:: Required task ::
For each line of the data below that holds "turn", copy the line.
---------------
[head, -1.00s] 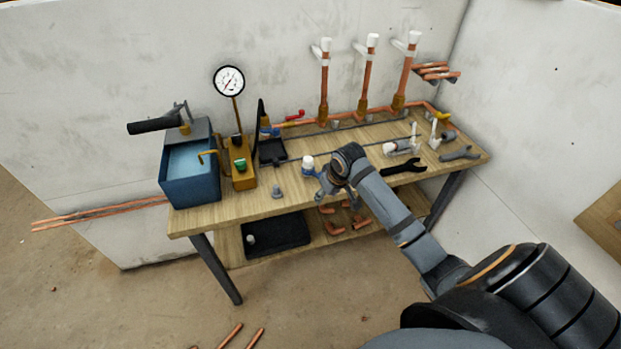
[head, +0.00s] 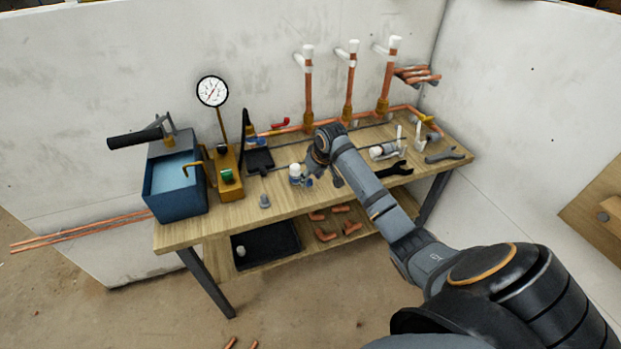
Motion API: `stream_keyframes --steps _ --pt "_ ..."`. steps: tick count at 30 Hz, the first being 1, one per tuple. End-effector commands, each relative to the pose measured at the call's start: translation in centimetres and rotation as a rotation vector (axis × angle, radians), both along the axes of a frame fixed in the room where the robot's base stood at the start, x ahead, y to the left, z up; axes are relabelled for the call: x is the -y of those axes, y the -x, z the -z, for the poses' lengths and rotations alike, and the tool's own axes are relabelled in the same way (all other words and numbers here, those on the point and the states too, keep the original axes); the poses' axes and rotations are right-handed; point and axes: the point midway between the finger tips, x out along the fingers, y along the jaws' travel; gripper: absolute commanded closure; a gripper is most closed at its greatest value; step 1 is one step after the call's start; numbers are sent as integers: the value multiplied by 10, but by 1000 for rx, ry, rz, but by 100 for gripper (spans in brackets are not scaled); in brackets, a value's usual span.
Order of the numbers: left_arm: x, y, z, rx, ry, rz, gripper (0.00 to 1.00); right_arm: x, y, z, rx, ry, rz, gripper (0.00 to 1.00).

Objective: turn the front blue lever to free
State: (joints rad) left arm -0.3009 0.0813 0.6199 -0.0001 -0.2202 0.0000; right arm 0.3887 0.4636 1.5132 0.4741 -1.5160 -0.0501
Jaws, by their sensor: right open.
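A small blue part (head: 262,134), perhaps the blue lever, shows at the left end of the copper pipe behind the bench; it is too small to tell which way it points. A red lever (head: 281,123) sits beside it on the pipe. My right gripper (head: 309,182) is open above the middle of the bench, beside a small white-capped bottle with blue on it (head: 295,170). It is apart from the blue part, to its right and nearer the front. Its fingertips are partly hidden by its own wrist. My left gripper is out of view.
Three upright copper pipes (head: 348,98) stand at the back. A yellow lever (head: 426,119) is at the right.

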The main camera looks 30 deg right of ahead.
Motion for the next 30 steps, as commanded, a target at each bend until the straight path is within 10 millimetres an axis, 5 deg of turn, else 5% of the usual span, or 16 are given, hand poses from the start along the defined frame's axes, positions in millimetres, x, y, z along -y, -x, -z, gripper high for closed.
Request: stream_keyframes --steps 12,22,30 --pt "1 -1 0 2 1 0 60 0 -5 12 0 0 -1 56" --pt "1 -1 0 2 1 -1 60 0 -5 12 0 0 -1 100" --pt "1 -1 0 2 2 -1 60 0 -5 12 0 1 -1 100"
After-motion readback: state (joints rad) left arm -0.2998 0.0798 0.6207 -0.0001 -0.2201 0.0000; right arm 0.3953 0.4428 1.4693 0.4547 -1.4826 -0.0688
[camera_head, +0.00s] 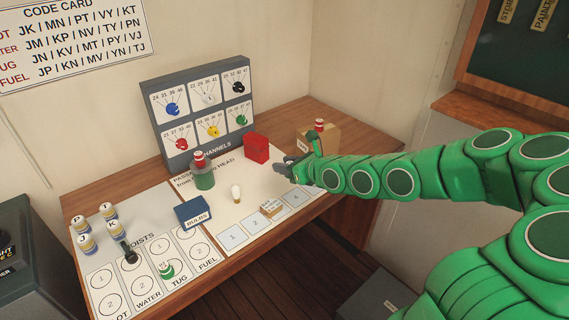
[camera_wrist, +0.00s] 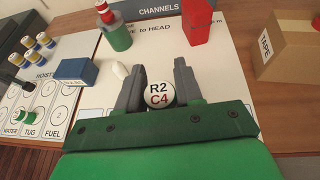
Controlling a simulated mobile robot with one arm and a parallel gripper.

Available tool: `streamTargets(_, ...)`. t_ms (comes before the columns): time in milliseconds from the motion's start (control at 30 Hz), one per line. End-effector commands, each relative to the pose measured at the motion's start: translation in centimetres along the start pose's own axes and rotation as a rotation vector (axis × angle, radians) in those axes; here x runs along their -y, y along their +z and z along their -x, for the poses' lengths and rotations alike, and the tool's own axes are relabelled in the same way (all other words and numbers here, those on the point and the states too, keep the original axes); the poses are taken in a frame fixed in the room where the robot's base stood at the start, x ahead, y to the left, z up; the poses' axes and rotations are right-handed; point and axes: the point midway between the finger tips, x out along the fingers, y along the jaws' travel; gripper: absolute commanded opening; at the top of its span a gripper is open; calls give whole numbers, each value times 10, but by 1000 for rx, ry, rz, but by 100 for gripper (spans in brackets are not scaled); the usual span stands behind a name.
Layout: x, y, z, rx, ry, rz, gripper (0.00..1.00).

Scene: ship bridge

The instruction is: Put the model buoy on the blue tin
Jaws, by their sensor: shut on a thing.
---------------
:: Solution ::
Objective: turn the front blue lever to free
Motion for the next 30 steps, as commanded, a target at each bend until the straight path is within 10 millimetres an axis, 5 deg of turn, else 5% of the usual span, or 16 are given, hand poses from the start along the defined frame's axes, positions in millimetres, x, y, z along -y, -x, -z, gripper high for closed.

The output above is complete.